Explainers

A maintained glossary of physical AI terms — world models, VLA, sim-to-real, embodied AI — explained clearly and kept current as the field moves.

Physical AI

AI that perceives, reasons, and acts in the physical world through robots and autonomous machines.

Physical AI describes AI systems built to operate beyond text and images — perceiving their physical surroundings through sensors, reasoning about what to do, and acting on the world through motors, actuators, and robotic bodies. The term has been popularized industry-wide (notably by NVIDIA) to describe the combination of foundation models with robotics hardware: humanoids, industrial arms, autonomous vehicles, and drones. It's distinct from generative AI in that its output is physical motion, not a document or image, and it's typically judged on whether it works reliably in the messy, unstructured real world rather than on a benchmark.

Embodied AI

AI agents that learn and act through a body — physical or simulated — rather than through text alone.

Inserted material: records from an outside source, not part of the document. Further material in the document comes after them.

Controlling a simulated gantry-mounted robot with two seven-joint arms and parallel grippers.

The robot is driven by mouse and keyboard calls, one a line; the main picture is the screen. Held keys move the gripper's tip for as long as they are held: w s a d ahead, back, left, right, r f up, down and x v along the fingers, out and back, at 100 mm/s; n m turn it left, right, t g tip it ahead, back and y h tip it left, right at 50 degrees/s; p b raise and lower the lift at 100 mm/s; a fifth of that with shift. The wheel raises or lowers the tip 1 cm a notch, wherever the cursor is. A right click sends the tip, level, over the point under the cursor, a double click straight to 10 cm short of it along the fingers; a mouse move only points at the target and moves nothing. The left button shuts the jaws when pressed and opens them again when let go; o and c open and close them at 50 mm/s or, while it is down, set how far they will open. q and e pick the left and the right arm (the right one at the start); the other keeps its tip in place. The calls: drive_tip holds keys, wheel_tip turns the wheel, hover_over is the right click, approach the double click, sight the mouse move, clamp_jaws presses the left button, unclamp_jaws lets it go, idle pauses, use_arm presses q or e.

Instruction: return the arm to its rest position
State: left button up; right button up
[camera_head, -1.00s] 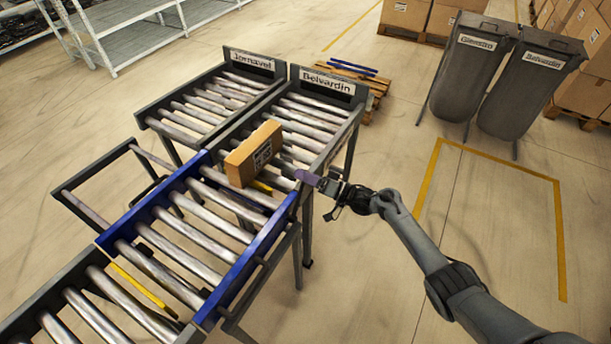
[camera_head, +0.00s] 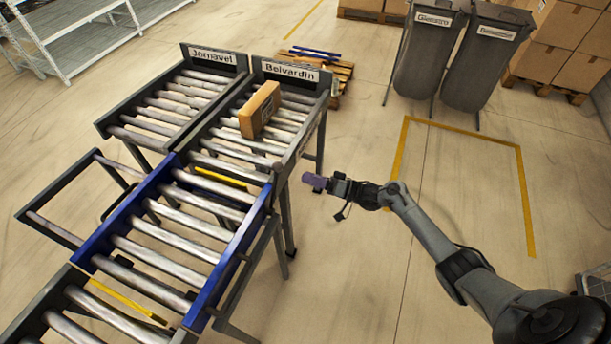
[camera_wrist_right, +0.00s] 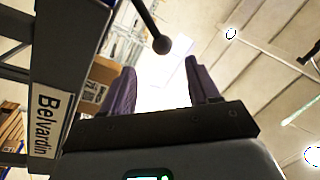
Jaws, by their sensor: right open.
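My right gripper (camera_head: 316,181) is off the right side of the conveyor, over the floor, and holds nothing. Its two purple fingers stand apart in the right wrist view (camera_wrist_right: 160,92), with nothing between them. A cardboard box (camera_head: 260,110) stands on the rollers of the Belvardin lane (camera_head: 312,122), to the upper left of the gripper and apart from it. My left gripper is not in the head view.
The blue-framed roller section (camera_head: 230,262) is left of my right arm. The Jornavel lane (camera_head: 118,112) lies beside the Belvardin lane. Two dark bins (camera_head: 427,50) (camera_head: 484,62) stand at the back right. The yellow-marked floor (camera_head: 460,170) is clear.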

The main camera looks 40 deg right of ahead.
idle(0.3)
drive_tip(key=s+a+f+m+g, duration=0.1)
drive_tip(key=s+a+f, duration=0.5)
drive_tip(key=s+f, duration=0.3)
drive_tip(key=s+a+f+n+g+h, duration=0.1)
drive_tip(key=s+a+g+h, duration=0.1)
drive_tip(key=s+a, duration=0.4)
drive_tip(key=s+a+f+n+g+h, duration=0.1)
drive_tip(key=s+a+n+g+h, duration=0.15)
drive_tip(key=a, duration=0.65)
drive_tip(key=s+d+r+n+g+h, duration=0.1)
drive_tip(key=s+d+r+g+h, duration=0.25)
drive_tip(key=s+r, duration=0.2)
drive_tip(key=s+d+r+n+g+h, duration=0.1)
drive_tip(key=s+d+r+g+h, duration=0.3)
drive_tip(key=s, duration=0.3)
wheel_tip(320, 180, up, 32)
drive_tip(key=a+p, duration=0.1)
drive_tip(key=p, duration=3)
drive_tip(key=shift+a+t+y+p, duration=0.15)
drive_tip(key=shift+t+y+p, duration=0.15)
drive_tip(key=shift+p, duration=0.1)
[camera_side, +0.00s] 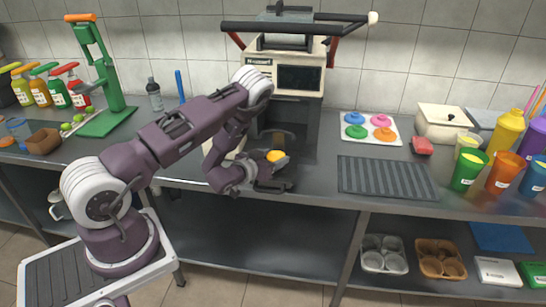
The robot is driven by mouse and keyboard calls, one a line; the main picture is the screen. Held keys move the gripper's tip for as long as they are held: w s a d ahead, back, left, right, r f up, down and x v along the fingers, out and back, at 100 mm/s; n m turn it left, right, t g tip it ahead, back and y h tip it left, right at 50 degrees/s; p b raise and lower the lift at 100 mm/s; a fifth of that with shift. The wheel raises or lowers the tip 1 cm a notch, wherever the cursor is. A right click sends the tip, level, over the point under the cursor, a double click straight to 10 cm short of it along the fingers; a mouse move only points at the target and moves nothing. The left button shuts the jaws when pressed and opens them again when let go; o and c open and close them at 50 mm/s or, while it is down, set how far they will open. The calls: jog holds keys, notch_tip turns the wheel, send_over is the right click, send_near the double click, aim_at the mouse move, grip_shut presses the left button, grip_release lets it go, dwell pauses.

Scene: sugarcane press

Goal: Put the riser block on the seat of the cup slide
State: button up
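My gripper (272,184) is at the counter's front, in front of the cream-and-black press (285,78), pointing right. Its dark fingers are small and partly merge with the dark background, so I cannot tell whether they are open or shut. A small orange-yellow thing (276,156) shows just above the gripper; I cannot tell whether they touch. A brown block-like shape (279,138) shows behind it, in the dark lower opening of the press; it may be the riser block. The cup slide and its seat are not clearly distinguishable, and my arm and gripper hide part of this area.
A ribbed dark mat (386,177) lies right of the gripper, bare. Behind it is a white tray with coloured lids (371,128). Coloured cups (467,170) and bottles crowd the right end. A green hand press (100,85) stands left. A long bar (295,28) crosses the press top.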

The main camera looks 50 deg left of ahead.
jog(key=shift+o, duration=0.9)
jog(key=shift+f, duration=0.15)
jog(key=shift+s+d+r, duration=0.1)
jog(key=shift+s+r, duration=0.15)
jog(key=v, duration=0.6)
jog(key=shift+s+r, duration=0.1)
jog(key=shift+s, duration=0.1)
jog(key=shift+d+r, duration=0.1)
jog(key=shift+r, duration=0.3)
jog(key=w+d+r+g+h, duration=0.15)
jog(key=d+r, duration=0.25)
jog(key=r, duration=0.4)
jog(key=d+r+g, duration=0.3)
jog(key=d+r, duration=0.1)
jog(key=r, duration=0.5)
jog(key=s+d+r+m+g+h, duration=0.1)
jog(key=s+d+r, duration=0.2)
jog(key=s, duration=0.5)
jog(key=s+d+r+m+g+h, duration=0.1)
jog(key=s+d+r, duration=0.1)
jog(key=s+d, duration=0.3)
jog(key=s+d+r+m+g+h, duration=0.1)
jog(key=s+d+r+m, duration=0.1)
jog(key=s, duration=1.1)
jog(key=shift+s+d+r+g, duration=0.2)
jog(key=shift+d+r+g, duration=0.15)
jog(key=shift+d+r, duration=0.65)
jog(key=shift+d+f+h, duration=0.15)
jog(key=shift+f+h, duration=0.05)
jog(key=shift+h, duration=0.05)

Embodied AI is the research lineage behind physical AI: AI agents that perceive and act through a body, whether a real robot or a simulated one in a virtual environment. The concept traces back to embodied cognition research, which argues that intelligence is shaped by having a body that interacts with an environment, not just by processing abstract data. In practice, embodied AI and physical AI overlap heavily — physical AI tends to emphasize deployed, real-world hardware, while embodied AI is the broader academic term that also covers agents trained entirely in simulation before (or without) ever touching real hardware.

World Model

An AI's internal, learned simulation of how the world changes in response to actions — used to plan and predict before acting.

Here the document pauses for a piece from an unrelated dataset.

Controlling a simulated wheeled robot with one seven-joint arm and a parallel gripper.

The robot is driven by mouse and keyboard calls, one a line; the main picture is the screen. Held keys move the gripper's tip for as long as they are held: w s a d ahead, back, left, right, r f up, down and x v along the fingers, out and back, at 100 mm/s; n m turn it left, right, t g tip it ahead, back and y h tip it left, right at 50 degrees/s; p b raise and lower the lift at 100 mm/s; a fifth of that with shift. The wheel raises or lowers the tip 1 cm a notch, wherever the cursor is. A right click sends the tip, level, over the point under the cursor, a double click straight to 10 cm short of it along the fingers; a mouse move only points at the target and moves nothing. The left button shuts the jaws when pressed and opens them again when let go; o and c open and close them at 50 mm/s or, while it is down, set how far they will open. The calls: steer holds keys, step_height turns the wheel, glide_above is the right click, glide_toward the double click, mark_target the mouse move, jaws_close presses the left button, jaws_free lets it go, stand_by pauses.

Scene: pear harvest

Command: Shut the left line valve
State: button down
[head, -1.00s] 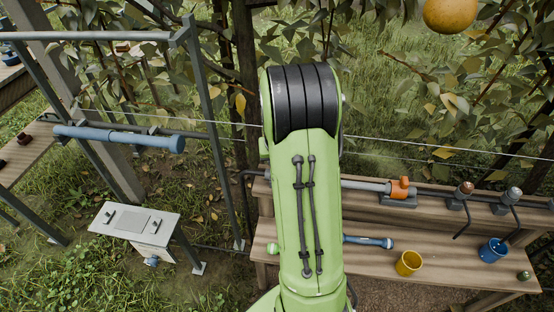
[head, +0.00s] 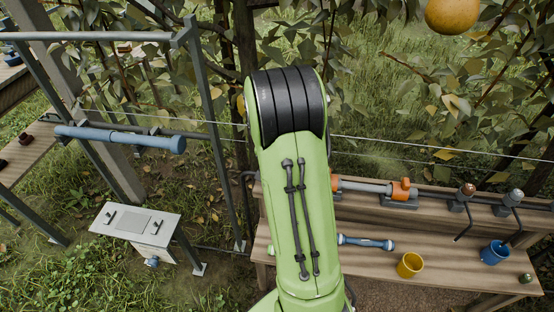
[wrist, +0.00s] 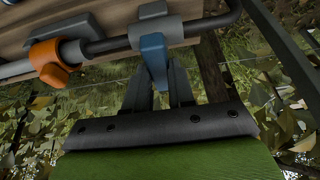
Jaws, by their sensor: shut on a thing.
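A valve with a blue lever (wrist: 153,52) sits on a dark pipe in the wrist view, on a grey body (wrist: 155,29). My gripper (wrist: 158,84) is shut on the blue lever, with its dark fingers on either side of the lever's end. The lever sticks out from the pipe toward my gripper. My green arm hides this valve and my gripper in the head view.
An orange fitting (wrist: 48,62) sits beside the blue lever on the pipe. On the bench (head: 455,275) are a yellow cup (head: 410,265), a blue cup (head: 494,252) and a blue-ended tool (head: 366,243). An orange valve (head: 401,189) sits on the rear pipe. A grey control box (head: 135,222) stands left.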

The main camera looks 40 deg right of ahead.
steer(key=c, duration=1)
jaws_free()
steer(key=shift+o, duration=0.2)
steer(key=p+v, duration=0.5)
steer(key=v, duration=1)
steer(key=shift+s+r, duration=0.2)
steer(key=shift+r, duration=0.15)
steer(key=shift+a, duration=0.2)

A world model is a learned internal representation of how an environment behaves — what happens if an agent takes a given action, how objects move, what's physically possible. Instead of learning purely from trial and error in the real world (slow and risky for a robot), an agent can "imagine" the outcome of an action inside its world model first, then plan or refine its behavior. World models are central to current physical AI research (examples include Genie-style interactive world simulators and driving-specific models like GAIA-1) because they let robots and autonomous vehicles train and plan in a compressed, predictive simulation of physics rather than only in the real world or a hand-built physics engine.

Sim-to-Real (Sim2Real)

Training a robot's AI in simulation, then transferring what it learned to work on real hardware.

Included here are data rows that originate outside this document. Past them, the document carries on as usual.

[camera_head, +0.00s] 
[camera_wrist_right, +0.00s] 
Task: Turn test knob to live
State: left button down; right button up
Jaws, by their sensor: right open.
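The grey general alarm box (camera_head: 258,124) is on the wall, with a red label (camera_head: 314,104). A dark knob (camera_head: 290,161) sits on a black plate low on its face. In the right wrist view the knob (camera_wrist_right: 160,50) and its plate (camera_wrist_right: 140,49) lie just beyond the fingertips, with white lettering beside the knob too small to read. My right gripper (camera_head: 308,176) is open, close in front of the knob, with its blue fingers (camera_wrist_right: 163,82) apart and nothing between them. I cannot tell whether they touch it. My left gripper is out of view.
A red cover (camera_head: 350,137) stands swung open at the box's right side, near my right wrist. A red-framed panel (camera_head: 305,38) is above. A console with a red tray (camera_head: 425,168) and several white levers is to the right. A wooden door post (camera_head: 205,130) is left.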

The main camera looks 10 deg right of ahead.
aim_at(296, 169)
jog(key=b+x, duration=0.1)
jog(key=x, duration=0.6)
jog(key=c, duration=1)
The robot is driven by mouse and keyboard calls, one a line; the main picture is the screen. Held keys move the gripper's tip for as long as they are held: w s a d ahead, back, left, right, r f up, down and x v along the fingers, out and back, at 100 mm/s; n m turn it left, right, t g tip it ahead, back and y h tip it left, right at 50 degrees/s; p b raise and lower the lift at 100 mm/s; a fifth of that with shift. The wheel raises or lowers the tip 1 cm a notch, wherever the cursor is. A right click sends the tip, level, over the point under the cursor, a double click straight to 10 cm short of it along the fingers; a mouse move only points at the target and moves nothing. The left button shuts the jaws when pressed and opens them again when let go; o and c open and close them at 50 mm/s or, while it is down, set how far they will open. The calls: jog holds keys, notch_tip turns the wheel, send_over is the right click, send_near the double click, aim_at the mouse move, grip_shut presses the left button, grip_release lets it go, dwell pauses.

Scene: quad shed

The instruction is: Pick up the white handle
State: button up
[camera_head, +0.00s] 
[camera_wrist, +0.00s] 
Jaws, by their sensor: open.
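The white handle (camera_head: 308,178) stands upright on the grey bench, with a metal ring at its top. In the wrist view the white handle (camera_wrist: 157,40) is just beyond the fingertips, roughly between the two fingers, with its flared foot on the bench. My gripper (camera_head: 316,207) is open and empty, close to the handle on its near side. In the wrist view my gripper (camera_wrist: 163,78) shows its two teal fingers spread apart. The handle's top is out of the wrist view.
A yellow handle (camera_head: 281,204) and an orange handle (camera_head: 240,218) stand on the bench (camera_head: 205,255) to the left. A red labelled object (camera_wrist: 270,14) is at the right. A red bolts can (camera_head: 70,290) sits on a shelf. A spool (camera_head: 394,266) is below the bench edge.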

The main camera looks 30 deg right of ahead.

Sim-to-real (often written Sim2Real) refers to both the technique and the core challenge of training a robot control policy inside a physics simulator — where trial and error is cheap, fast, and safe — and then deploying that trained model onto real robot hardware. The central difficulty is the "reality gap": simulated physics, sensor noise, and materials never perfectly match the real world, so a policy that works flawlessly in simulation can fail on real hardware. Techniques like domain randomization (varying simulated textures, lighting, and physics parameters during training) and increasingly realistic simulators are used to narrow that gap, making sim-to-real one of the practical bottlenecks physical AI companies work hardest to solve.